* Source excerpt
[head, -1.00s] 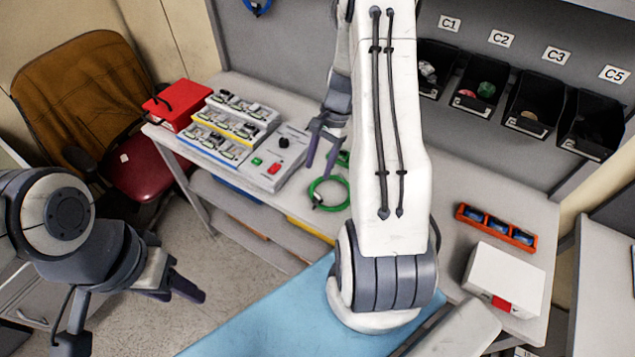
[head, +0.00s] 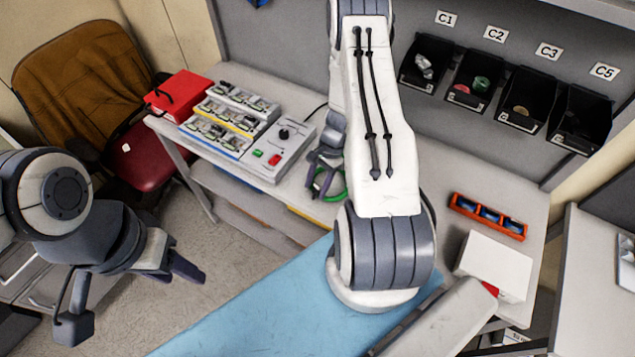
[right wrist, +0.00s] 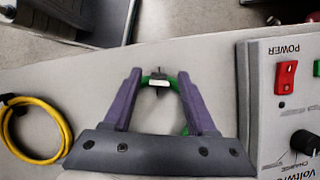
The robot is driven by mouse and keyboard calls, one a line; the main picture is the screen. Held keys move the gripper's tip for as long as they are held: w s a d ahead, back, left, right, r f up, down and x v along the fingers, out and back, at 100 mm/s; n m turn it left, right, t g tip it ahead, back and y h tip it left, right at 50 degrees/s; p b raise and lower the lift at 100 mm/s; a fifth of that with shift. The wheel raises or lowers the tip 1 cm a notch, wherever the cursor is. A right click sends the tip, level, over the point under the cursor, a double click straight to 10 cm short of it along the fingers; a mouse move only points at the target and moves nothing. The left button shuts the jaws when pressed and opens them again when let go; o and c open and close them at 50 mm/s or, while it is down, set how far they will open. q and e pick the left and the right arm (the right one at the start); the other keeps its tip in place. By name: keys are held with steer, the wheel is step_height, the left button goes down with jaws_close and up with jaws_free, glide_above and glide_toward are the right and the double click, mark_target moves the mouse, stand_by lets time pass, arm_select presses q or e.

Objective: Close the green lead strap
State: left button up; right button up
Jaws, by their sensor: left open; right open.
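The green lead (head: 337,198) lies coiled on the bench, partly hidden by my right gripper (head: 318,190). In the right wrist view, part of the green lead (right wrist: 173,84) shows between the purple fingertips of my right gripper (right wrist: 159,75). A small strap (right wrist: 158,88) with a dark band and a pale piece sits around the lead there. The fingers stand apart on both sides of the strap; I cannot tell whether they touch it or whether its ends meet. My left gripper (head: 182,267) is open and empty over the floor at left.
A grey test box (head: 270,150) with red and green buttons stands beside the coil; in the right wrist view it is at right. A yellow lead (right wrist: 60,120) lies at left there. A red case (head: 182,95), an orange rack (head: 488,215) and a white box (head: 497,265) are on the bench.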

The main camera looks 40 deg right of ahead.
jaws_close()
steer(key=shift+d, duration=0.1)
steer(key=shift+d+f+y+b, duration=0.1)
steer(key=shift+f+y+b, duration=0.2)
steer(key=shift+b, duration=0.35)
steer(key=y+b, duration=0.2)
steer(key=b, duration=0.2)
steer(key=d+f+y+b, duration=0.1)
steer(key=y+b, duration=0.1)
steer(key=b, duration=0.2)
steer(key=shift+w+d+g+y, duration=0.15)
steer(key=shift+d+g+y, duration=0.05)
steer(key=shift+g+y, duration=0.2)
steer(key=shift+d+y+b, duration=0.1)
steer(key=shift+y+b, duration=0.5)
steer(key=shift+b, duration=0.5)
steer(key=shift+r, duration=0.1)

* Work to complete
Write the lines above out again exactly, without any of their pictures.

* Correct answer
[head, -1.00s] 
[head, +0.00s] 
[right wrist, +0.00s] 
The robot is driven by mouse and keyboard calls, one a line; the main picture is the screen. Held keys move the gripper's tip for as long as they are held: w s a d ahead, back, left, right, r f up, down and x v along the fingers, out and back, at 100 mm/s; n m turn it left, right, t g tip it ahead, back and y h tip it left, right at 50 degrees/s; p b raise and lower the lift at 100 mm/s; a fifth of that with shift. The wheel raises or lowers the tip 1 cm a notch, wherever the cursor is. A right click sends the tip, level, over the point under the cursor, a double click straight to 10 cm short of it along the fingers; a mouse move only points at the target and moves nothing. The left button shuts the jaws when pressed and opens them again when let go; o and c open and close them at 50 mm/s or, while it is down, set how far they will open. q and e pick the left and the right arm (the right one at the start); the other keeps its tip in place. By name: keys are held with steer, the wheel is step_height, the left button goes down with jaws_close and up with jaws_free, glide_above and glide_toward are the right and the double click, mark_target moves the mouse, stand_by lets time pass, arm_select presses q or e.

Objective: Close the green lead strap
State: left button up; right button up
Jaws, by their sensor: left open; right open.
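The green lead (head: 337,198) lies coiled on the bench, partly hidden by my right gripper (head: 318,190). In the right wrist view, part of the green lead (right wrist: 173,84) shows between the purple fingertips of my right gripper (right wrist: 159,75). A small strap (right wrist: 158,88) with a dark band and a pale piece sits around the lead there. The fingers stand apart on both sides of the strap; I cannot tell whether they touch it or whether its ends meet. My left gripper (head: 182,267) is open and empty over the floor at left.
A grey test box (head: 270,150) with red and green buttons stands beside the coil; in the right wrist view it is at right. A yellow lead (right wrist: 60,120) lies at left there. A red case (head: 182,95), an orange rack (head: 488,215) and a white box (head: 497,265) are on the bench.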

The main camera looks 40 deg right of ahead.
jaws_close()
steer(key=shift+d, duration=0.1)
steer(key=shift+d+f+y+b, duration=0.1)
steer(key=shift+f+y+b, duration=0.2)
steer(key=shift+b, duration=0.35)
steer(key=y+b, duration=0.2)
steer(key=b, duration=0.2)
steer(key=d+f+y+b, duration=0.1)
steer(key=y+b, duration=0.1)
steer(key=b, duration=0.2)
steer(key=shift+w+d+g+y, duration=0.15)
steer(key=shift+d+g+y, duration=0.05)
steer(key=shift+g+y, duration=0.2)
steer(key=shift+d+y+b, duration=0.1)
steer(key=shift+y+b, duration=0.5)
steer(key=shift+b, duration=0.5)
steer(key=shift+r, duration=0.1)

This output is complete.